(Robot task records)

■ ■ ■ ■ ■

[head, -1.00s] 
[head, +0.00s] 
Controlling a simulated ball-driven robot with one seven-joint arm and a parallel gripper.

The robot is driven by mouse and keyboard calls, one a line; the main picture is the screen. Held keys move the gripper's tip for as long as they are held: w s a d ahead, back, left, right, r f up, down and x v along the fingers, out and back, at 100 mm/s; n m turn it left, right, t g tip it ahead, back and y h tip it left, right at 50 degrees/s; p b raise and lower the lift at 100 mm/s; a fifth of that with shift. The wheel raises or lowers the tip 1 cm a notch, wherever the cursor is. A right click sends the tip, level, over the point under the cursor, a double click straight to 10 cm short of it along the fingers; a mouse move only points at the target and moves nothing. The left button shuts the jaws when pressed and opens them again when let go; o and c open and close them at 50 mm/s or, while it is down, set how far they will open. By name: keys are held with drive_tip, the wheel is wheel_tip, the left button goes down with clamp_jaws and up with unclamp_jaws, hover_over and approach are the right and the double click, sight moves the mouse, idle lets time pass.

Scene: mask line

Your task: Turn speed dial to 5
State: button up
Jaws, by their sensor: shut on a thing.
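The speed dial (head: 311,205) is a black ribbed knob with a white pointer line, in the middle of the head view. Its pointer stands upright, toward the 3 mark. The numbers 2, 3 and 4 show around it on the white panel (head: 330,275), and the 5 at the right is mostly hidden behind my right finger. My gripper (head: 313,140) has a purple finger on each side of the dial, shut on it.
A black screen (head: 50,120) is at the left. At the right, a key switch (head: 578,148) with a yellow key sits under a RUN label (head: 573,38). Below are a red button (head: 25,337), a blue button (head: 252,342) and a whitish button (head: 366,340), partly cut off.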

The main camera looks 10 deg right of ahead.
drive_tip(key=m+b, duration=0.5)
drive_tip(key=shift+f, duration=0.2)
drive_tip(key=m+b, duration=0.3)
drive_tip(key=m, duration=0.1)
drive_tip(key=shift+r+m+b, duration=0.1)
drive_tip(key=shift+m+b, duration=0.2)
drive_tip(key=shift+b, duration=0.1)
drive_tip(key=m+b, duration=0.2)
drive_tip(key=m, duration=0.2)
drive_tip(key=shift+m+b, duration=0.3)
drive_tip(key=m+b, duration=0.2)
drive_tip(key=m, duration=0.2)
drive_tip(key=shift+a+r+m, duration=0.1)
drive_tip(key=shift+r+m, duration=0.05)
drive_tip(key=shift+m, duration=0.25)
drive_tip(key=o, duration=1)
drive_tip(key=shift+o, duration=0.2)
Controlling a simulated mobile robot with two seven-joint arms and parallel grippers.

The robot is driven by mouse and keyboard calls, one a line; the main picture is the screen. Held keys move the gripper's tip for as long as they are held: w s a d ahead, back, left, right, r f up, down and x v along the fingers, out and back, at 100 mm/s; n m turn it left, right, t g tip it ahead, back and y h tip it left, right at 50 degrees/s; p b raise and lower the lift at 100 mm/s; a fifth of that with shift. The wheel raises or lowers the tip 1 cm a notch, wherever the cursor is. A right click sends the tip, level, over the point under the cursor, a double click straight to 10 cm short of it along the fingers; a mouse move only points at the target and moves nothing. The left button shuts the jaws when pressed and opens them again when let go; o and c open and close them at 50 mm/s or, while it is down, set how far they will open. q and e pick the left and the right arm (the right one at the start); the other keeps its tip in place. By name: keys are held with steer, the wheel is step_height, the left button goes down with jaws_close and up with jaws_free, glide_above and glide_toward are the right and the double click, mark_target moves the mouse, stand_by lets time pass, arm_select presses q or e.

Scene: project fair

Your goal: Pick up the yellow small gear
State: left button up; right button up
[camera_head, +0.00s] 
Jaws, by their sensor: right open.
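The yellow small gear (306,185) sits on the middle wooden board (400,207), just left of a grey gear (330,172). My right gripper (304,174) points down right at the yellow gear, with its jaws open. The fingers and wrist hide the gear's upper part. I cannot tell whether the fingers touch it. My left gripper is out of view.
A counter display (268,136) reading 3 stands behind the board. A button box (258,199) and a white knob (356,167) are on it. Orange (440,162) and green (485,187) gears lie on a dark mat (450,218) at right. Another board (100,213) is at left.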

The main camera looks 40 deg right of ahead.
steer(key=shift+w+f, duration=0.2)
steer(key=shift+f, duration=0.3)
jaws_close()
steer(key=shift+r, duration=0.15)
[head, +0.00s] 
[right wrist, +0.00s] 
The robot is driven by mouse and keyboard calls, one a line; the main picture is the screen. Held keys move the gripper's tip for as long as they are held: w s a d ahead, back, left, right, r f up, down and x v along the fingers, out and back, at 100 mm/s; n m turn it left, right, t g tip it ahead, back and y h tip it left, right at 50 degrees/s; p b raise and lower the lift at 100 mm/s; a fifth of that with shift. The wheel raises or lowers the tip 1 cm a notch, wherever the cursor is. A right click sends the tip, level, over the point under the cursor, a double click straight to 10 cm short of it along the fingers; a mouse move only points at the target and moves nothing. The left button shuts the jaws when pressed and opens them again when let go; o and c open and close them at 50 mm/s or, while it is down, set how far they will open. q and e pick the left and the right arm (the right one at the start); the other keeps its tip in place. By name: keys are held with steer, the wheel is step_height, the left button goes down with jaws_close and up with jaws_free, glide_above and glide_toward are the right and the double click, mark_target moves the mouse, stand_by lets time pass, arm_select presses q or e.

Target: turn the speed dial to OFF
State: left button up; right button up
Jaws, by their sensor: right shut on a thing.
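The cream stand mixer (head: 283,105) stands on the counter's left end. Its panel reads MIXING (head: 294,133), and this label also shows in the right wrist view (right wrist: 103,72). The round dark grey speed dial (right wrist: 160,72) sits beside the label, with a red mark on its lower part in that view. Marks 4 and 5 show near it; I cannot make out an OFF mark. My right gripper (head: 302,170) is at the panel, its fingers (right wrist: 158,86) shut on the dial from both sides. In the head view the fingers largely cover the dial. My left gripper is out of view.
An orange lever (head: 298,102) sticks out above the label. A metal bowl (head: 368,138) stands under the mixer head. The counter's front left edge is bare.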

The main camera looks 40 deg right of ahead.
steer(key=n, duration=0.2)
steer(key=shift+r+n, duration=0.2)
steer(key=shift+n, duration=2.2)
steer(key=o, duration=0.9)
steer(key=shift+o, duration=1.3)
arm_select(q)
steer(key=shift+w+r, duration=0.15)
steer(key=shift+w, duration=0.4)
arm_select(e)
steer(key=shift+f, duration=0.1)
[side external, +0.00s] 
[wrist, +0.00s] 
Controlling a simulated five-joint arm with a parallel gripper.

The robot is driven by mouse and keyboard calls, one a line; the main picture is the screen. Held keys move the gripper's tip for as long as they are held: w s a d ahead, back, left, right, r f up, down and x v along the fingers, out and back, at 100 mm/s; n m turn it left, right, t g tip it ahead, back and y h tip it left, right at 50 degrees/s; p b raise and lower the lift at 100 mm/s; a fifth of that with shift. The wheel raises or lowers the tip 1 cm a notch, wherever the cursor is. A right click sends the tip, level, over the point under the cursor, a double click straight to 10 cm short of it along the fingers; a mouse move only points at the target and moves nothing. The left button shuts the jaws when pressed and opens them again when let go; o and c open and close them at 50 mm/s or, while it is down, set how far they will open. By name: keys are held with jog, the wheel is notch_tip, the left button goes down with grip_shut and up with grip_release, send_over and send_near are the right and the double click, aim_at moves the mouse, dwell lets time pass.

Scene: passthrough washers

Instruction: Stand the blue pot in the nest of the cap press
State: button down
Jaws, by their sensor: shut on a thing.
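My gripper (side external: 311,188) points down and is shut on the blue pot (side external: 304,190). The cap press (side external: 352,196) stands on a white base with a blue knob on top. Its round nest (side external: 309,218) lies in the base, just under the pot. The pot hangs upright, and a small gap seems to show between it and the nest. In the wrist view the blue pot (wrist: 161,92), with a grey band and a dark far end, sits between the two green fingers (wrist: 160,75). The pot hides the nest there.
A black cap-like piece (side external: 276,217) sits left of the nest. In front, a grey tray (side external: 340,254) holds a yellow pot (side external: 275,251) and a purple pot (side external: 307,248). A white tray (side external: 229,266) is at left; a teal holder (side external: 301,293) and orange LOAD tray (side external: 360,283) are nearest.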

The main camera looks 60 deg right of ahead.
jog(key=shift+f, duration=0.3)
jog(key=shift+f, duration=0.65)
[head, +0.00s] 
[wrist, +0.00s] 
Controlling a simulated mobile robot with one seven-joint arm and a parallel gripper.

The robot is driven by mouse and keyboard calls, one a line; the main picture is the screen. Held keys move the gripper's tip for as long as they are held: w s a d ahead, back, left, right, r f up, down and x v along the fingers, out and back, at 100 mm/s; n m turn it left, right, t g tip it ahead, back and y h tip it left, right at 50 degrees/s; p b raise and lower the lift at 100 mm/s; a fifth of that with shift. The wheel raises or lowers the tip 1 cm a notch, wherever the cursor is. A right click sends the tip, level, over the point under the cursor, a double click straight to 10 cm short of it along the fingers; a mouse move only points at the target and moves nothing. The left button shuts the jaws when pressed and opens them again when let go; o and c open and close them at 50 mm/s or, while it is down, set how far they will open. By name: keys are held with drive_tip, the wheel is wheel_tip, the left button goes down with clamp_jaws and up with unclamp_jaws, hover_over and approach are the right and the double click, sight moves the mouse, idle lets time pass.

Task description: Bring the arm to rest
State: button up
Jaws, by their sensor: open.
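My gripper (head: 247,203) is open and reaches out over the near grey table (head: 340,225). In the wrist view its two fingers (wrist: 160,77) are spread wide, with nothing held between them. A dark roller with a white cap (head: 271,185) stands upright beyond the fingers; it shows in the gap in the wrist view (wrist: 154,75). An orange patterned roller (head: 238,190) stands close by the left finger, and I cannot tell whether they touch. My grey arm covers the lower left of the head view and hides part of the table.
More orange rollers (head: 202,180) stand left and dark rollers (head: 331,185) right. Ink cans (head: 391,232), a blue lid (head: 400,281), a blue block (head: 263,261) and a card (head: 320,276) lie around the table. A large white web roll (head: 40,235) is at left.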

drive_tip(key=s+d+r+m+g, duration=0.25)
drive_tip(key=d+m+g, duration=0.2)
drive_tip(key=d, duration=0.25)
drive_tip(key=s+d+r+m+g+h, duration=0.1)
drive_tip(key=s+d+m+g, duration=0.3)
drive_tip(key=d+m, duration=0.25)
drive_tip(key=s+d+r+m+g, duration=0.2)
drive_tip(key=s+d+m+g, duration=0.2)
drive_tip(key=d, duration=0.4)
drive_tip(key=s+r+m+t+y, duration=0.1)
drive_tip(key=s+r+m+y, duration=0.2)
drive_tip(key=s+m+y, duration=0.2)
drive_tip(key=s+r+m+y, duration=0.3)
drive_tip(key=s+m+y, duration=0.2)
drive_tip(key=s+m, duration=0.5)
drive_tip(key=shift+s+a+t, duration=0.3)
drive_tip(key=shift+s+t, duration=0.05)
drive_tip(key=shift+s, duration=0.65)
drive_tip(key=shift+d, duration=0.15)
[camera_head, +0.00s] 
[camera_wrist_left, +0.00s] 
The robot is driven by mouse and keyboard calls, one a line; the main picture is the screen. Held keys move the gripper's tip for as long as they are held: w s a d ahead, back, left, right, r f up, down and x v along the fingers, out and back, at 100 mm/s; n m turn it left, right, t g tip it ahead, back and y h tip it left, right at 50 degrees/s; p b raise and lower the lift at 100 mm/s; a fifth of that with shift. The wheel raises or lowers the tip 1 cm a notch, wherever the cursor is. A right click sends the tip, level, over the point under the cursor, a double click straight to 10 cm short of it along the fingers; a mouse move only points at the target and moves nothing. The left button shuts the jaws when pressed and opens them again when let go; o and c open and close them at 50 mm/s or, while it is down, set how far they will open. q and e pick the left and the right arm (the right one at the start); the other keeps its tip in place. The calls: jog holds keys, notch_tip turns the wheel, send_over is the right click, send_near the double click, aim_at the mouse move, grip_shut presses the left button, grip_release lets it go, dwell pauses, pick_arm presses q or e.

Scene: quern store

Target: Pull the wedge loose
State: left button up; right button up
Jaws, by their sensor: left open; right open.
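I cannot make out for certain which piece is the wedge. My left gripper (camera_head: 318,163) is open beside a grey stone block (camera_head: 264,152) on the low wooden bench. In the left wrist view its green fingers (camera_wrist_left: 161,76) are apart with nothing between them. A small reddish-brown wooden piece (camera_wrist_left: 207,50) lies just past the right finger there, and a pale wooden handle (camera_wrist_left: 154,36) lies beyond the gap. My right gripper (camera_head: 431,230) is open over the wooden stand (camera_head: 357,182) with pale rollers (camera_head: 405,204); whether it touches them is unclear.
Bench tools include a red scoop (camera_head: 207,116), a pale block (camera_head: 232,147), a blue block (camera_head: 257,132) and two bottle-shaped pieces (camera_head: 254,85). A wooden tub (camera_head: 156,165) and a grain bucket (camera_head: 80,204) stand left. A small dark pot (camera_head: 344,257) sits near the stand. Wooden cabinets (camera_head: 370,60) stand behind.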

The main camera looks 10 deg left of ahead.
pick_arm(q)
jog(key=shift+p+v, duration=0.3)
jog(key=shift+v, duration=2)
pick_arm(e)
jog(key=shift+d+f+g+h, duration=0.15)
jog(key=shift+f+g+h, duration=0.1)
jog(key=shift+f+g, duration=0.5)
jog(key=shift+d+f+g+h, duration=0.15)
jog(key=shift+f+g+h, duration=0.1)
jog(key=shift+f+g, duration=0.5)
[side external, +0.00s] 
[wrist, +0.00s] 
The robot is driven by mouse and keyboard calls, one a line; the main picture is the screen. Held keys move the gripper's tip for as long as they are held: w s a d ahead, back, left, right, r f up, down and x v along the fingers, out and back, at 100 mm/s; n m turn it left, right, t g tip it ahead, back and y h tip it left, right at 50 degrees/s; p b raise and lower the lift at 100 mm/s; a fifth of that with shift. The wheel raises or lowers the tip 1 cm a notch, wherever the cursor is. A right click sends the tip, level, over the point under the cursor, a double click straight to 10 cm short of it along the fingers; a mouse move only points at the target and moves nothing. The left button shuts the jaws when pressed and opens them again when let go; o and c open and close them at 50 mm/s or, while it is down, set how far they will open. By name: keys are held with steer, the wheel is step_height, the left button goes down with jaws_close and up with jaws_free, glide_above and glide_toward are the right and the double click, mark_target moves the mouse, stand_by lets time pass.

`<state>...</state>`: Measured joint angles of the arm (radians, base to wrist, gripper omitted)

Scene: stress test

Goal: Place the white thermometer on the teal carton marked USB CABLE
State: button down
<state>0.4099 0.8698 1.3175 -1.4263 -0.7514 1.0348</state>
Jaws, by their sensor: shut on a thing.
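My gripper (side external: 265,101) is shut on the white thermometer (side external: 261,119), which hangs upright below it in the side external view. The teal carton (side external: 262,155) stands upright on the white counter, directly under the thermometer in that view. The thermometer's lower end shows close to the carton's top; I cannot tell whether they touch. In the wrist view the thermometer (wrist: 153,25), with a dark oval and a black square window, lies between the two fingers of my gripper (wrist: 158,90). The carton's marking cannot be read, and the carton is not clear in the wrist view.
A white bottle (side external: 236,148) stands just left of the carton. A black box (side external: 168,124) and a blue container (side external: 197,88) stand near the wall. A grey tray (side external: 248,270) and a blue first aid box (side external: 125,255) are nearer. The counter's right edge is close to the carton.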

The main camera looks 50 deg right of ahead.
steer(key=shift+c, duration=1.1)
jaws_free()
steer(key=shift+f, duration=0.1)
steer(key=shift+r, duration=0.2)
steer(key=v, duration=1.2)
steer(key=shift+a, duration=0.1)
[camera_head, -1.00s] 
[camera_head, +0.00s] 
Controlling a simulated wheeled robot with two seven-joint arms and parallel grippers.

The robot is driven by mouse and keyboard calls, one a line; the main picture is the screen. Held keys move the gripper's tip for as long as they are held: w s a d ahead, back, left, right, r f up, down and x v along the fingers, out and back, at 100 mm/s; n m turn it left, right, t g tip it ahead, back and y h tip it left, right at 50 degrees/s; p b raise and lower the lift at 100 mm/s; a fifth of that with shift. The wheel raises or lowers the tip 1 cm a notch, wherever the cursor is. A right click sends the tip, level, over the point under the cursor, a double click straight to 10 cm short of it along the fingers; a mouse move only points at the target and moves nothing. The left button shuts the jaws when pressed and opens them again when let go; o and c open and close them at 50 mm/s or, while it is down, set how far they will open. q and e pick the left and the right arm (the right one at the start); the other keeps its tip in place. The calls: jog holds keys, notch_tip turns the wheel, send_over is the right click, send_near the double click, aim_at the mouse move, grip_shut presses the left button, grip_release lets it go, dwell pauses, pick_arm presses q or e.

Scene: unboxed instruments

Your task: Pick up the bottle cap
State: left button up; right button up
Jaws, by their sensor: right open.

■ ■ ■ ■ ■

→ What to do: Quote the data above verbatim from its first line to the line that includes "Controlling a simulated ball-driven", with both boundary lines retained.

→ Exercise response:
[head, -1.00s] 
[head, +0.00s] 
Controlling a simulated ball-driven robot with one seven-joint arm and a parallel gripper.

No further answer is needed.